YOUR TASK
Write out each line that follows exactly as it stands, without the pictures.

Collected data entries:
******************************
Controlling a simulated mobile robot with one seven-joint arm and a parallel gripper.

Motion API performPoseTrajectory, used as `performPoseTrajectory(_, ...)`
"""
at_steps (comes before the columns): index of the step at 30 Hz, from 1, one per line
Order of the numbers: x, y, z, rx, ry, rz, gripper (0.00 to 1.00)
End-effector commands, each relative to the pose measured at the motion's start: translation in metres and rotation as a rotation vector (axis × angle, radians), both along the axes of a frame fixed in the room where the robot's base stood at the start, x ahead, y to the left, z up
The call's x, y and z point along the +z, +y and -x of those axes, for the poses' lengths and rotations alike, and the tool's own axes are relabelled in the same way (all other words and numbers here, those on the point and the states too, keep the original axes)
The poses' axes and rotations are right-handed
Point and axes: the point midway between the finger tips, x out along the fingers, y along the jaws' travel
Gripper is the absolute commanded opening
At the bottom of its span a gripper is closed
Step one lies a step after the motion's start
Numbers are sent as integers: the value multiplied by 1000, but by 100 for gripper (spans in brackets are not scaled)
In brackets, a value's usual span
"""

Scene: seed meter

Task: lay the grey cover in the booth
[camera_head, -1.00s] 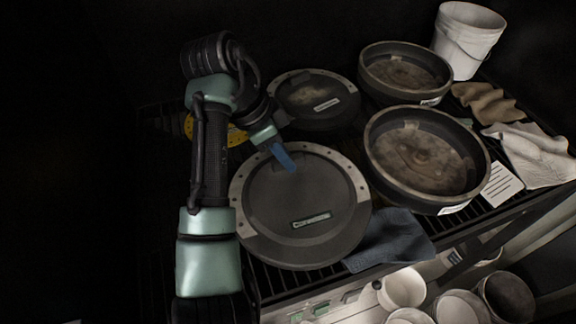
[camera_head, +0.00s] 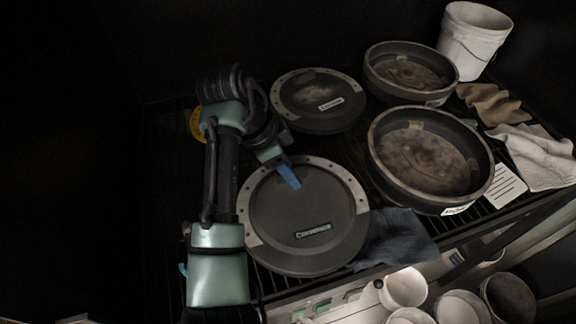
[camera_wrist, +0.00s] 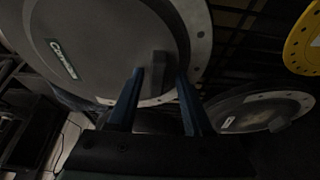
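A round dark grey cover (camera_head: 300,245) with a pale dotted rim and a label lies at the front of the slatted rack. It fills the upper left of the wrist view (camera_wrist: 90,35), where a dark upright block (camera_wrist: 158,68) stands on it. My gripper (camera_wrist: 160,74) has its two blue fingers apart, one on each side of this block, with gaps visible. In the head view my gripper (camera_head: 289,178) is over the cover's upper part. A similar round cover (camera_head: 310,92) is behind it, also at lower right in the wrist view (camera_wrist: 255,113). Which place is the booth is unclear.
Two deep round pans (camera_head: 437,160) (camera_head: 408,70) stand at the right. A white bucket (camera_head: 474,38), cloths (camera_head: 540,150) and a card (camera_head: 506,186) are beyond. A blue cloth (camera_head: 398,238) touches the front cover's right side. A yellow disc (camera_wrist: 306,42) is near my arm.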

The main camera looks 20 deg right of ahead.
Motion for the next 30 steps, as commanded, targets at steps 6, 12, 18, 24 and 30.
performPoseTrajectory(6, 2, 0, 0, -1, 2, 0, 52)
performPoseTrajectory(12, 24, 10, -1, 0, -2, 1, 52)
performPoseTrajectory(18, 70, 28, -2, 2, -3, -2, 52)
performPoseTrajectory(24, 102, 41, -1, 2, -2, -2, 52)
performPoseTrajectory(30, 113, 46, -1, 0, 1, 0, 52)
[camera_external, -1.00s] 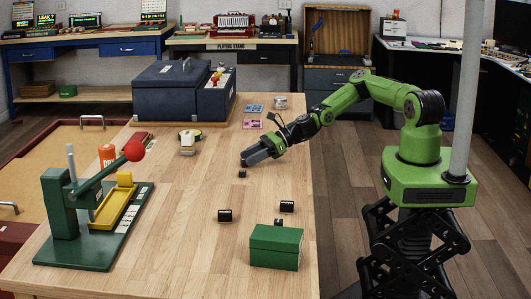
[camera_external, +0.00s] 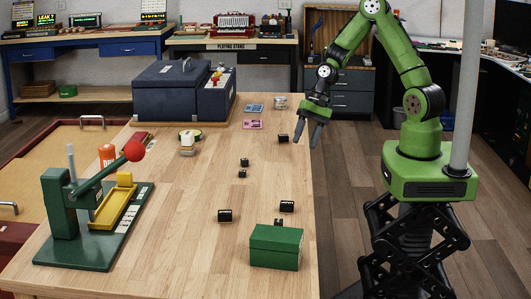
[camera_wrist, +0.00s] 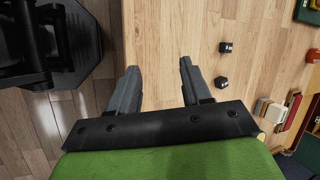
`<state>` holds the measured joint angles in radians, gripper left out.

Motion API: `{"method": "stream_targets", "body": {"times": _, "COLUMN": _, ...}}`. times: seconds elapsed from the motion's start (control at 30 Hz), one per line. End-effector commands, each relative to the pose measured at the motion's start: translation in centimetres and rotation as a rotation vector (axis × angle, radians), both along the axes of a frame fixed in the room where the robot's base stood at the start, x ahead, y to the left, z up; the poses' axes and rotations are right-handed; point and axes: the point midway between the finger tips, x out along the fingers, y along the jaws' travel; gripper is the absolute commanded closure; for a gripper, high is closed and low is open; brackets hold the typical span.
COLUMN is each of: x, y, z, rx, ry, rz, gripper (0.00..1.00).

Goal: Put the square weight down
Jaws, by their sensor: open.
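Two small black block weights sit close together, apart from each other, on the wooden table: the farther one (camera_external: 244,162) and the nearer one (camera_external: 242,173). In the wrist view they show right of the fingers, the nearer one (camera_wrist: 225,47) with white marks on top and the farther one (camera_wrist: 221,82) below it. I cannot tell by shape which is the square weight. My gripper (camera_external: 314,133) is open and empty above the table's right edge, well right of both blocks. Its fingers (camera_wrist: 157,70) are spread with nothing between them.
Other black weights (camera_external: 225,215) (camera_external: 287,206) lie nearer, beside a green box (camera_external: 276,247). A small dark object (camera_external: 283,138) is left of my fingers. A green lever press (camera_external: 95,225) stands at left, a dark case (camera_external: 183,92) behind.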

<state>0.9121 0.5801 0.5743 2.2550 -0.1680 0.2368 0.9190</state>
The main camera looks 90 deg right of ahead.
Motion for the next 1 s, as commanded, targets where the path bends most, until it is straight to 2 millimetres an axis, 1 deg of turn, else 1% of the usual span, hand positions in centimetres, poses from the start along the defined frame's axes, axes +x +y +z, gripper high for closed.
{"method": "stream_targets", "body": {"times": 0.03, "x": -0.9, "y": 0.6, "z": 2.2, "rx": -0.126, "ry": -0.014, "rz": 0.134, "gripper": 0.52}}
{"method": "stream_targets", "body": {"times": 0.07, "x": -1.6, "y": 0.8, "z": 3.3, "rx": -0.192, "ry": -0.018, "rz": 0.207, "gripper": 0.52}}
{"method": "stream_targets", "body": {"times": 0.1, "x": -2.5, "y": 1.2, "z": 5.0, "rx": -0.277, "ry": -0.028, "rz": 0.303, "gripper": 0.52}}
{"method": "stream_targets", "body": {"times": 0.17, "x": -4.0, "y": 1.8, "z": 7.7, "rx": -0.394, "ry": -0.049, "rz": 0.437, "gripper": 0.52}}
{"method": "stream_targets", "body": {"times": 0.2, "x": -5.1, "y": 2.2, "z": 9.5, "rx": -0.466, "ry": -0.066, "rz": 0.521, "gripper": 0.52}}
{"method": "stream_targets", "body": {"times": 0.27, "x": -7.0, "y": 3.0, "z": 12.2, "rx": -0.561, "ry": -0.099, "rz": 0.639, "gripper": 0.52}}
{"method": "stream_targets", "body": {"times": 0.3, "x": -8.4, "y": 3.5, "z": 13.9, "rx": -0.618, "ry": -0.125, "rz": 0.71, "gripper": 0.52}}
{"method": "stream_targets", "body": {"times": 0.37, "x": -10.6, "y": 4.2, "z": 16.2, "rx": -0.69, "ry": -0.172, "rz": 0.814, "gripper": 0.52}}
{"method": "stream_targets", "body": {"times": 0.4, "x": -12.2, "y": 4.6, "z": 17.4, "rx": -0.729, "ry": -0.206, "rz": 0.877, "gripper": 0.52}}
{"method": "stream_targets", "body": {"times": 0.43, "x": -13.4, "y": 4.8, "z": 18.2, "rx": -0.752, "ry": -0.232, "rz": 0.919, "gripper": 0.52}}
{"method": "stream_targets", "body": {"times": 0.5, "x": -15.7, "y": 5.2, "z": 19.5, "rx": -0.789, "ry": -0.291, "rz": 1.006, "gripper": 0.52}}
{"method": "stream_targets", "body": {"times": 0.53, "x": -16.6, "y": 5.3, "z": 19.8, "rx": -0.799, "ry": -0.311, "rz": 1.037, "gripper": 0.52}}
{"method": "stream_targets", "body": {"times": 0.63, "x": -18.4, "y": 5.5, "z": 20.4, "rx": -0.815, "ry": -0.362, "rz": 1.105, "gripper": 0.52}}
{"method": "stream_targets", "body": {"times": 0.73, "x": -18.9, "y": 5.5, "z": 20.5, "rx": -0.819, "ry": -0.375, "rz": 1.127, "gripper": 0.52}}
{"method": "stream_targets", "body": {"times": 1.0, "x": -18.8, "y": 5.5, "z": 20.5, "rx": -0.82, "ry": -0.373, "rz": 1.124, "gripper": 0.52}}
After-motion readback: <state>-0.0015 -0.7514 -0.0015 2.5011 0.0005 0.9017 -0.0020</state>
******************************
EXERCISE RESPONSE
Controlling a simulated mobile robot with one seven-joint arm and a parallel gripper.

Motion API performPoseTrajectory, used as `performPoseTrajectory(_, ...)`
"""
at_steps (comes before the columns): index of the step at 30 Hz, from 1, one per line
Order of the numbers: x, y, z, rx, ry, rz, gripper (0.00 to 1.00)
End-effector commands, each relative to the pose measured at the motion's start: translation in metres and rotation as a rotation vector (axis × angle, radians), both along the axes of a frame fixed in the room where the robot's base stood at the start, x ahead, y to the left, z up
The call's x, y and z point along the +z, +y and -x of those axes, for the poses' lengths and rotations alike, and the tool's own axes are relabelled in the same way (all other words and numbers here, those on the point and the states too, keep the original axes)
The poses' axes and rotations are right-handed
Point and axes: the point midway between the finger tips, x out along the fingers, y along the jaws' travel
Gripper is the absolute commanded opening
At the bottom of its span a gripper is closed
Step one lies a step after the motion's start
Numbers are sent as integers: the value multiplied by 1000, but by 100 for gripper (spans in brackets are not scaled)
In brackets, a value's usual span
"""

Scene: seed meter

Task: lay the grey cover in the booth
[camera_head, -1.00s] 
[camera_head, +0.00s] 
[camera_wrist, +0.00s] 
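A round dark grey cover (camera_head: 300,245) with a pale dotted rim and a label lies at the front of the slatted rack. It fills the upper left of the wrist view (camera_wrist: 90,35), where a dark upright block (camera_wrist: 158,68) stands on it. My gripper (camera_wrist: 160,74) has its two blue fingers apart, one on each side of this block, with gaps visible. In the head view my gripper (camera_head: 289,178) is over the cover's upper part. A similar round cover (camera_head: 310,92) is behind it, also at lower right in the wrist view (camera_wrist: 255,113). Which place is the booth is unclear.
Two deep round pans (camera_head: 437,160) (camera_head: 408,70) stand at the right. A white bucket (camera_head: 474,38), cloths (camera_head: 540,150) and a card (camera_head: 506,186) are beyond. A blue cloth (camera_head: 398,238) touches the front cover's right side. A yellow disc (camera_wrist: 306,42) is near my arm.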

The main camera looks 20 deg right of ahead.
Motion for the next 30 steps, as commanded, targets at steps 6, 12, 18, 24 and 30.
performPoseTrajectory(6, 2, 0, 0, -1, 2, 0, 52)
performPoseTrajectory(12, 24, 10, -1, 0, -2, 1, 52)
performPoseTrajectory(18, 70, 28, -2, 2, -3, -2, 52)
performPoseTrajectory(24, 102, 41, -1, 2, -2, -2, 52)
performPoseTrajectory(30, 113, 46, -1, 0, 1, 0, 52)
[camera_external, -1.00s] 
[camera_external, +0.00s] 
[camera_wrist, +0.00s] 
`<state>` holds the measured joint angles in radians, gripper left out.

Motion API: `{"method": "stream_targets", "body": {"times": _, "COLUMN": _, ...}}`. times: seconds elapsed from the motion's start (control at 30 Hz), one per line. End-effector commands, each relative to the pose measured at the motion's start: translation in centimetres and rotation as a rotation vector (axis × angle, radians), both along the axes of a frame fixed in the room where the robot's base stood at the start, x ahead, y to the left, z up; the poses' axes and rotations are right-handed; point and axes: the point midway between the finger tips, x out along the fingers, y along the jaws' travel; gripper is the absolute commanded closure; for a gripper, high is closed and low is open; brackets hold the typical span.
COLUMN is each of: x, y, z, rx, ry, rz, gripper (0.00..1.00).

Goal: Put the square weight down
Jaws, by their sensor: open.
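Two small black block weights sit close together, apart from each other, on the wooden table: the farther one (camera_external: 244,162) and the nearer one (camera_external: 242,173). In the wrist view they show right of the fingers, the nearer one (camera_wrist: 225,47) with white marks on top and the farther one (camera_wrist: 221,82) below it. I cannot tell by shape which is the square weight. My gripper (camera_external: 314,133) is open and empty above the table's right edge, well right of both blocks. Its fingers (camera_wrist: 157,70) are spread with nothing between them.
Other black weights (camera_external: 225,215) (camera_external: 287,206) lie nearer, beside a green box (camera_external: 276,247). A small dark object (camera_external: 283,138) is left of my fingers. A green lever press (camera_external: 95,225) stands at left, a dark case (camera_external: 183,92) behind.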

<state>0.9121 0.5801 0.5743 2.2550 -0.1680 0.2368 0.9190</state>
The main camera looks 90 deg right of ahead.
Motion for the next 1 s, as commanded, targets where the path bends most, until it is straight to 2 millimetres an axis, 1 deg of turn, else 1% of the usual span, hand positions in centimetres, poses from the start along the defined frame's axes, axes +x +y +z, gripper high for closed.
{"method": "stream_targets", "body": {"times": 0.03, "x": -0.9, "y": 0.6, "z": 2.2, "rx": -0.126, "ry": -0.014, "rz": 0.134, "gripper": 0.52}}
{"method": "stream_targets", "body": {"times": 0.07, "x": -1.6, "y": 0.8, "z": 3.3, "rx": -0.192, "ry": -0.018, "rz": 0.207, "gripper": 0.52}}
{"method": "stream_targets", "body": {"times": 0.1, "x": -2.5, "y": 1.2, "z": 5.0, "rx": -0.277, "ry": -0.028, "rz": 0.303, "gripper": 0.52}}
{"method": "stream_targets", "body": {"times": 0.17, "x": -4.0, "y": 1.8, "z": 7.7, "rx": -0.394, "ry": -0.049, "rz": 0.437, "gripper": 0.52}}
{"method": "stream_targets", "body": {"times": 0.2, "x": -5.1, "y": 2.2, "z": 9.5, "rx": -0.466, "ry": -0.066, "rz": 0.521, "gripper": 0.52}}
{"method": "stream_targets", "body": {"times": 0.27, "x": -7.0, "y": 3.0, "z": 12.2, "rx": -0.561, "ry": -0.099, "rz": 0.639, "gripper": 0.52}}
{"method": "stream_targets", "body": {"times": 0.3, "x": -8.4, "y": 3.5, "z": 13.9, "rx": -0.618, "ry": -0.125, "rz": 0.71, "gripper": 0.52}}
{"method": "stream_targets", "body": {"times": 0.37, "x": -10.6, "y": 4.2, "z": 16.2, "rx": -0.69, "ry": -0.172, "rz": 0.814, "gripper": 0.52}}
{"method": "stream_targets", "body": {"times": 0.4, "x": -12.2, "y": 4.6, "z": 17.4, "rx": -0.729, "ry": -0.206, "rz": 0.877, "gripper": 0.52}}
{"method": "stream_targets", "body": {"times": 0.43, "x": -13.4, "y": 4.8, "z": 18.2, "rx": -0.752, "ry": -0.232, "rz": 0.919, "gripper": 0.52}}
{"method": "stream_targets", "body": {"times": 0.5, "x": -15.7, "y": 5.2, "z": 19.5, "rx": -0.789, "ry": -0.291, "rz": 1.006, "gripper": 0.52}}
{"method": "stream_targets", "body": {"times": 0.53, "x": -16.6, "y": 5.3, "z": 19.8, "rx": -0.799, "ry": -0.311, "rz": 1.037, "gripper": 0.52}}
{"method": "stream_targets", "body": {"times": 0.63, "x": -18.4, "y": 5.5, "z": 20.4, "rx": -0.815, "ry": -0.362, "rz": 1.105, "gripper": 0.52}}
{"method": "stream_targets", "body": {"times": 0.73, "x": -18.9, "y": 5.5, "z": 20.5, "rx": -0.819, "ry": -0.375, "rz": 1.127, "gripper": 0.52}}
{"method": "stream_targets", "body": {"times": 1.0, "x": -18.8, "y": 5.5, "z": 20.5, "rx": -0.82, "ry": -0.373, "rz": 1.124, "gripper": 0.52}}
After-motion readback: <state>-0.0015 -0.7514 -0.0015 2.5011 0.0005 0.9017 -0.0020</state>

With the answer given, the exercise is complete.